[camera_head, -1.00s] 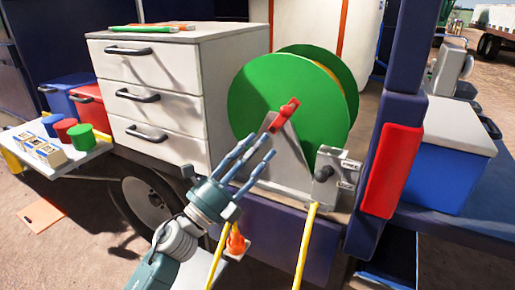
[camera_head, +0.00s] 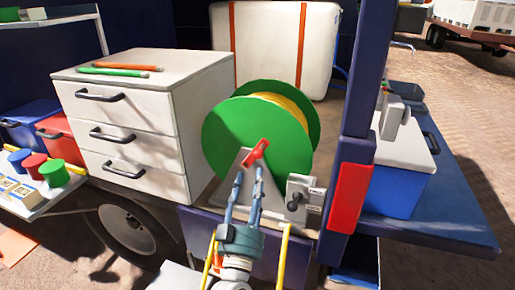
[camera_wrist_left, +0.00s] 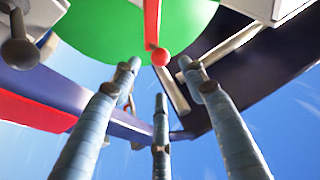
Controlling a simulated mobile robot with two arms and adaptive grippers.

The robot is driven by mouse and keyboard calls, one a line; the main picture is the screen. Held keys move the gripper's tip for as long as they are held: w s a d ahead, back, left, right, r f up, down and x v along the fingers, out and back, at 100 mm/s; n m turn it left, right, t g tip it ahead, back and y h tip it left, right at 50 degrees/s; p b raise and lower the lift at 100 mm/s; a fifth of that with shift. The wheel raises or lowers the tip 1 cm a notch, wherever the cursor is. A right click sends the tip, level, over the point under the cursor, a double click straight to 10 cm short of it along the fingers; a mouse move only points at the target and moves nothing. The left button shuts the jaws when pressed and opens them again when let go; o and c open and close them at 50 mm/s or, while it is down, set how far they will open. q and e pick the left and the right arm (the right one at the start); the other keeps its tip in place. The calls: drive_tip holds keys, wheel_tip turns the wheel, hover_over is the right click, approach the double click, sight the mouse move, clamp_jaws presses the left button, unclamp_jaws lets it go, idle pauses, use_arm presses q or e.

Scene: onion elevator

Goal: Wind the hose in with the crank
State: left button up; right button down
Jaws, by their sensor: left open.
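The green reel (camera_head: 225,135) stands on the truck bed with yellow hose (camera_head: 285,100) wound between its flanges. The red crank (camera_head: 258,151) is at the reel's centre; in the left wrist view its red arm (camera_wrist_left: 152,22) ends in a round knob. My left gripper (camera_head: 247,172) is open and empty. Its fingers point up toward the crank, with the fingertips just below it. In the wrist view the knob appears above and between the fingertips (camera_wrist_left: 160,78); contact cannot be told. A yellow length of hose (camera_head: 283,258) hangs down from beside the lever box. My right gripper is out of view.
The grey lever box (camera_head: 300,187) with a dark knob stands right of the reel. A white drawer cabinet (camera_head: 150,125) is at left, a red-padded post (camera_head: 350,198) at right. A blue cooler (camera_head: 398,190) stands beyond the post.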

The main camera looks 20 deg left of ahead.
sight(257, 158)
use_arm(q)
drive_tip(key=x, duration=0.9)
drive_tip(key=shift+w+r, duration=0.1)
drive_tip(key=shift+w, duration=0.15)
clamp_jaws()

What to do:
Exclude the images, then output the data above word for word.

Completed task:
[camera_head, -1.00s] 
[camera_head, +0.00s] 
[camera_wrist_left, +0.00s] 
Controlling a simulated mobile robot with two arms and adaptive grippers.

The robot is driven by mouse and keyboard calls, one a line; the main picture is the screen. Held keys move the gripper's tip for as long as they are held: w s a d ahead, back, left, right, r f up, down and x v along the fingers, out and back, at 100 mm/s; n m turn it left, right, t g tip it ahead, back and y h tip it left, right at 50 degrees/s; p b raise and lower the lift at 100 mm/s; a fifth of that with shift. The wheel raises or lowers the tip 1 cm a notch, wherever the cursor is. A right click sends the tip, level, over the point under the cursor, a double click straight to 10 cm short of it along the fingers; a mouse move only points at the target and moves nothing. The left button shuts the jaws when pressed and opens them again when let go; o and c open and close them at 50 mm/s or, while it is down, set how far they will open. q and e pick the left and the right arm (the right one at the start); the other keeps its tip in place. The calls: drive_tip holds keys, wheel_tip turns the wheel, hover_over is the right click, approach the double click, sight the mouse move, clamp_jaws presses the left button, unclamp_jaws lets it go, idle pauses, use_arm presses q or e.

Scene: onion elevator

Goal: Wind the hose in with the crank
State: left button up; right button down
Jaws, by their sensor: left open.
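The green reel (camera_head: 225,135) stands on the truck bed with yellow hose (camera_head: 285,100) wound between its flanges. The red crank (camera_head: 258,151) is at the reel's centre; in the left wrist view its red arm (camera_wrist_left: 152,22) ends in a round knob. My left gripper (camera_head: 247,172) is open and empty. Its fingers point up toward the crank, with the fingertips just below it. In the wrist view the knob appears above and between the fingertips (camera_wrist_left: 160,78); contact cannot be told. A yellow length of hose (camera_head: 283,258) hangs down from beside the lever box. My right gripper is out of view.
The grey lever box (camera_head: 300,187) with a dark knob stands right of the reel. A white drawer cabinet (camera_head: 150,125) is at left, a red-padded post (camera_head: 350,198) at right. A blue cooler (camera_head: 398,190) stands beyond the post.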

The main camera looks 20 deg left of ahead.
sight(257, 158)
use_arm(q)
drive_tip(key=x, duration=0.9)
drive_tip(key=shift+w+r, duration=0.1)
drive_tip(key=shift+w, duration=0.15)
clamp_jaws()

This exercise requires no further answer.